— Begin Given information —

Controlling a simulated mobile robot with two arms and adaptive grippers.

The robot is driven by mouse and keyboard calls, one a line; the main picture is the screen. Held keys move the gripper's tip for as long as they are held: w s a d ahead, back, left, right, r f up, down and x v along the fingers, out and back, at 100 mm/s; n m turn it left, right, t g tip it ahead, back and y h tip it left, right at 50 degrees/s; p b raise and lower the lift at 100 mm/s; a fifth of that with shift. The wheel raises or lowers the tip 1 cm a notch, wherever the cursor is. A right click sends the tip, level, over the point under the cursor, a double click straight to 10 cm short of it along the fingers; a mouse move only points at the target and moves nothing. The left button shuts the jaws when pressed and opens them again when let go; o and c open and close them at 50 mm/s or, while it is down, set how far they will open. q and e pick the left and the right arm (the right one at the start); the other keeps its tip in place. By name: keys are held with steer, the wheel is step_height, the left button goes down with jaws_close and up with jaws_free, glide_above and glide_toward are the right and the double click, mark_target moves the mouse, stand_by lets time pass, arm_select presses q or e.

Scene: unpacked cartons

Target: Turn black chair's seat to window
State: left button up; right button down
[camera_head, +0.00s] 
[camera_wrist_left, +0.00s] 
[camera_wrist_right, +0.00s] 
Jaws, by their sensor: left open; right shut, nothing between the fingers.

— End Given information —

▶ [What the task requires] Using the data above, reproduce every line exactly.

▶ [Reply]
Controlling a simulated mobile robot with two arms and adaptive grippers.

The robot is driven by mouse and keyboard calls, one a line; the main picture is the screen. Held keys move the gripper's tip for as long as they are held: w s a d ahead, back, left, right, r f up, down and x v along the fingers, out and back, at 100 mm/s; n m turn it left, right, t g tip it ahead, back and y h tip it left, right at 50 degrees/s; p b raise and lower the lift at 100 mm/s; a fifth of that with shift. The wheel raises or lowers the tip 1 cm a notch, wherever the cursor is. A right click sends the tip, level, over the point under the cursor, a double click straight to 10 cm short of it along the fingers; a mouse move only points at the target and moves nothing. The left button shuts the jaws when pressed and opens them again when let go; o and c open and close them at 50 mm/s or, while it is down, set how far they will open. q and e pick the left and the right arm (the right one at the start); the other keeps its tip in place. By name: keys are held with steer, the wheel is step_height, the left button goes down with jaws_close and up with jaws_free, glide_above and glide_toward are the right and the double click, mark_target moves the mouse, stand_by lets time pass, arm_select presses q or e.

Scene: unpacked cartons

Target: Turn black chair's seat to window
State: left button up; right button down
[camera_head, +0.00s] 
[camera_wrist_left, +0.00s] 
[camera_wrist_right, +0.00s] 
Jaws, by their sensor: left open; right shut, nothing between the fingers.

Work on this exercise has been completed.